Book Review: "Poisoned Vows" by Clifford L. Linedecker

⭐️ ⭐️ ⭐️ ⭐️ (4/5 stars)


One woman. Eleven marriages to nine men. Three kids. Two murders. Countless webs of tangled lies and lives and personas and masks.


Some would call the life of Jill Coit fascinating. Full, even. Some might call her adventurous, others might say relentless. In “Poisoned Vows”, Clifford L. Linedecker explores the life of this vivacious, stunning, and conniving woman. Written during her trial, and weeks before the sentence hearings, Linedecker takes the reader through each of Jill’s marriages, children, various plots to get money, different job and career changes, and finally, a trial that exposed her bigamist and selfish ways.
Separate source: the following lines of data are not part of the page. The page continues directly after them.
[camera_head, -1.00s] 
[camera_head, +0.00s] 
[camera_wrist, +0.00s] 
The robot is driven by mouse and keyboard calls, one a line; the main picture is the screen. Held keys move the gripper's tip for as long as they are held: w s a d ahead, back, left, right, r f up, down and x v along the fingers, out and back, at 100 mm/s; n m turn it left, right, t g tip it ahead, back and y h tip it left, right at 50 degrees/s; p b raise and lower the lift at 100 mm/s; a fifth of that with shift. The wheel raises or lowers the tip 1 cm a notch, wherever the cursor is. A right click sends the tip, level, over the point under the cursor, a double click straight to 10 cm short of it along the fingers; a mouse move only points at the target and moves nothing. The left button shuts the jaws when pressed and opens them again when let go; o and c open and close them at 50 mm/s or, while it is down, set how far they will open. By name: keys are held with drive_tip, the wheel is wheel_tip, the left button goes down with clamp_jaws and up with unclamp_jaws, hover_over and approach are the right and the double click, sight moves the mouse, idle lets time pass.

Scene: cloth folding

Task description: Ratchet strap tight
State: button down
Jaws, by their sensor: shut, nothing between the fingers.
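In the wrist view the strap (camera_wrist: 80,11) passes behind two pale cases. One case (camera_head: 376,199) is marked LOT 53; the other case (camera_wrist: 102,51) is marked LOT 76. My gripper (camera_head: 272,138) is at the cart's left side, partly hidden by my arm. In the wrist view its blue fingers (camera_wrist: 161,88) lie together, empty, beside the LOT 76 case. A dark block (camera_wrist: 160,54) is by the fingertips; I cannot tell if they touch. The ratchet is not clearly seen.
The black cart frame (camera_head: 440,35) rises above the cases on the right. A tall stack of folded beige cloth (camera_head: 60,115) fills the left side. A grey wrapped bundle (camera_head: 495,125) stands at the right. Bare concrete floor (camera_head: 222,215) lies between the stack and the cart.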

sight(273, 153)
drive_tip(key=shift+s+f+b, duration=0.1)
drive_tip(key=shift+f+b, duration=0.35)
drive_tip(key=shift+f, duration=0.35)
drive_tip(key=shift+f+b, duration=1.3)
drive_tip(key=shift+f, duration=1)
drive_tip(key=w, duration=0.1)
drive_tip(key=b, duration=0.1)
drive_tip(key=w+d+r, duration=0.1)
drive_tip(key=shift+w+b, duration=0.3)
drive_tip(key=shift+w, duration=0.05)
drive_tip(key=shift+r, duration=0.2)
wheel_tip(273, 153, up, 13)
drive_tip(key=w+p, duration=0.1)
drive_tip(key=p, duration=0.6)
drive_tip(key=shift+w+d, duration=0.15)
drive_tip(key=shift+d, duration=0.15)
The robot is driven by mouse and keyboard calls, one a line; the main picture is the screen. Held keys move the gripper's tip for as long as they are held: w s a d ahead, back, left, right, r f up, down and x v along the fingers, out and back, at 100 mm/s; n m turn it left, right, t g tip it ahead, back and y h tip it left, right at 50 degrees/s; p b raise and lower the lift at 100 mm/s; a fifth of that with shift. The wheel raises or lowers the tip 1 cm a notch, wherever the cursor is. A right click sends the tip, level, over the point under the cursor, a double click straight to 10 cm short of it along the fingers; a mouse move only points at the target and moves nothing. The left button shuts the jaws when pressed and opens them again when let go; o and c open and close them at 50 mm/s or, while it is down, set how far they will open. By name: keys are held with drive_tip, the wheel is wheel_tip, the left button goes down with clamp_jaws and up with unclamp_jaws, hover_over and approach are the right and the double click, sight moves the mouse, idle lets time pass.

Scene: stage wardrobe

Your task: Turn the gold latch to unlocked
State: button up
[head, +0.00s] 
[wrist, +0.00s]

From each husband, she’d swindle money and affection until she no longer had a use for them, then leave them for the next shiny toy in the form of another man who would fall for her attractiveness and charm. Her third husband, Clark Coit, whose last name she would use throughout her life, and her ninth husband, Gerry Boggs, were both shot to death by an assailant who entered their homes. Coit met his fate in 1972, and a hauntingly similar murder would rob Boggs of his life in 1993. Jill was convicted of Boggs’ murder in 1995, and while it is believed she also killed Coit, she was never brought to trial for the first murder.


Linedecker does an excellent job of unravelling the messy details of Jill’s life. The emphasis on Jill being “sexy” in the first part of the book was a bit much, but otherwise, it provided a riveting read for true crime fans, for a case that was massively overshadowed at the time by the OJ Simpson trial.